A total of 15,359 new and resale homes sold in Los Angeles, Riverside, San Diego, Ventura, San Bernardino and Orange counties last month. That was virtually unchanged from 15,361 in January, and up 0.8 percent from 15,231 in February 2009.
The median price paid for a Southland home was $275,000 last month, up 1.3 percent from $271,500 in January, and up 10.0 percent from $250,000 for February 2009.
The median peaked at $505,000 in mid 2007 and appears, so far, to have bottomed out at $247,000 in April last year. The peak-to-trough drop in median was due to a decline in home values as well as a shift in sales toward lower-cost homes.
While 44.8 percent of all Southland purchase mortgages since 2000 have been adjustable-rate (ARMs), it was 4.0 percent last month, down from 4.3 percent in January and up from 2.1 percent in February last year.
Jumbo loans, mortgages above the old conforming limit of $417,000, accounted for 14.8 percent of last month’s purchase lending, up from 14.2 percent in January and from 10.7 percent in February 2009. Before the credit crisis in the fall of 2007, jumbos accounted for 40 percent of the market.
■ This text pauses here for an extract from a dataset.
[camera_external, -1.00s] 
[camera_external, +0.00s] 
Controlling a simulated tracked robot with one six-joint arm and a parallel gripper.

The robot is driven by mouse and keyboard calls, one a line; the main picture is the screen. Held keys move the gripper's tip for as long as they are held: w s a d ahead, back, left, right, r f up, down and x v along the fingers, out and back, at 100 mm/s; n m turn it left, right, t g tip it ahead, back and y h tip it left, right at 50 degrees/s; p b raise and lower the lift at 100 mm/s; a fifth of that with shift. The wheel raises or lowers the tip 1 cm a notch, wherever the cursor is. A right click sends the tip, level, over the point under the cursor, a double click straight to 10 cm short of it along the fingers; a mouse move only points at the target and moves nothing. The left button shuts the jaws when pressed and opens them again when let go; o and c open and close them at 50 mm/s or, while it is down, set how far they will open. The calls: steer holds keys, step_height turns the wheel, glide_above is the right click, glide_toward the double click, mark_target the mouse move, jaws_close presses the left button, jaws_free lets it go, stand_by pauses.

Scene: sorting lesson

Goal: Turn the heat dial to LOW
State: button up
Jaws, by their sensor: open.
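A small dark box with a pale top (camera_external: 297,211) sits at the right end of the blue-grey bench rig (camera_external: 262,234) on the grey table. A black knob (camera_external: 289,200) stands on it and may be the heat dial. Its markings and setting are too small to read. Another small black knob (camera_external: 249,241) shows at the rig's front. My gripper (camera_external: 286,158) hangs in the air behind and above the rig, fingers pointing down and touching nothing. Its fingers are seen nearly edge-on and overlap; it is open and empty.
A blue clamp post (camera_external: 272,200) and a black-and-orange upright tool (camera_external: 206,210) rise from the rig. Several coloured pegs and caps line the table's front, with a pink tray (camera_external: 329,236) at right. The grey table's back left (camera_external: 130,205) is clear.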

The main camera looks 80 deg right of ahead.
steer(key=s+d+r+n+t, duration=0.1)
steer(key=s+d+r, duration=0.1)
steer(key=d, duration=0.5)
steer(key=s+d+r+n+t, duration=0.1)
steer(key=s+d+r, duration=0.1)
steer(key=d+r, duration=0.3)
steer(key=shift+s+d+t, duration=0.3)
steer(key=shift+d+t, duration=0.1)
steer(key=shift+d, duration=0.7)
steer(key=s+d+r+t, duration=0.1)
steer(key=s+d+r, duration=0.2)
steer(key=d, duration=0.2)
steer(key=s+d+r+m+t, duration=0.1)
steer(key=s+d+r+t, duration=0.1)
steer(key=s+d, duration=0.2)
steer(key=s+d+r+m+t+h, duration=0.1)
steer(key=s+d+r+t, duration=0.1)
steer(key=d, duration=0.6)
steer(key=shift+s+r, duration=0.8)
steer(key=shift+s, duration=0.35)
Foreclosure resales accounted for 42.3 percent of the resale market last month, up from 42.1 percent in January, and down from 56.7 percent a year ago, which was the all-time high.
Government-insured FHA loans, a popular choice among first-time buyers, accounted for 38.5 percent of all home purchase loans in February.
Absentee buyers – mostly investors and some second-home purchasers – bought 18.9 percent of the homes sold in February. Buyers who appeared to have paid all cash – meaning there was no indication that a corresponding purchase loan was recorded – accounted for 29.3 percent of February sales. In January it was a revised 29.7 percent – an all-time high. The 22-year monthly average for Southland homes purchased with cash is 13.8 percent.
The “flipping” of homes has also trended higher over the past year. Last month the percentage of Southland homes flipped – bought and re-sold – within a three-week to six-month period was 3.4 percent, up from 1.6 percent a year ago. Last month the flipping rate varied from as little as 2.8 percent in Riverside and Ventura counties to as much as 4.1 percent in Los Angeles County.